Back in the 1970s the world had to adjust to a huge increase in oil prices taking the price of refined products to unprecedented levels. Similar forces are at work now with Natural Gas. It’s supply driven. In the 1980s prices fell back as supply increased and again this is paralleled today. If supply from Russia returns then oil and gas prices should fall again.

Let me return to the specific situation we have with gas in the U.K. Fifty percent of our consumption is from indigenous resources, mostly from production from British waters offshore. The producers (see above) include multinationals like Total, BP and Shell and some independents like Harbour Energy – the largest producer of all. The suggestion in some quarters that these companies could be nationalised is laughable and can be ignored. But other actions are feasible.
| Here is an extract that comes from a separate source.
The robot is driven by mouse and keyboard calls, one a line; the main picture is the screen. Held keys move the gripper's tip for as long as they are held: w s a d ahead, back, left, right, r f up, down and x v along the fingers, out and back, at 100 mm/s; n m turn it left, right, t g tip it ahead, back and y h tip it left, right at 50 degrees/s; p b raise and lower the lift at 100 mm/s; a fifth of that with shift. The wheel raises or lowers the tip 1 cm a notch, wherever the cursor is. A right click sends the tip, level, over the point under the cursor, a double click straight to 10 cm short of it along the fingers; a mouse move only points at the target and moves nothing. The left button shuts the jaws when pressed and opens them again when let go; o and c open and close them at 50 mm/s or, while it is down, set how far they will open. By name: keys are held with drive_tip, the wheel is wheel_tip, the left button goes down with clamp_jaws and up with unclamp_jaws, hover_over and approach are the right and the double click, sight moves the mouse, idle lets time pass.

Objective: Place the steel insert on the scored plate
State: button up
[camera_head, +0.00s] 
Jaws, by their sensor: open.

These producers price their output at the market price I referred to above. Hence when the sell it to the retailers that’s the price the latter have to pay. The graph showing the price of Gas from the Netherlands above is illustrative. The recent rise mainly caused by shortages of Russian gas since April is clear. However although traditionally domestic output in the U.K. has been priced at international prices in fact it doesn’t have to be. It’s our gas !

There is nothing to stop the U.K. Government paying U.K. producers a lower price for their gas. For example a price similar to that in Summer 2021 before the massive world price escalation (see graph). Remember producers were perfectly content with their receipts in 2021 and have done nothing to justify the serendipitous windfall profits they have made over the last year.

Obviously there is nothing we can do about the price of gas for the 50% we import. But for our home produced 50% there certainly is. Set that at a much lower level and reduce retail prices in line. The producers would complain of course, it would in effect be a windfall profits tax. But it would be a positive move in times of high inflation and stress.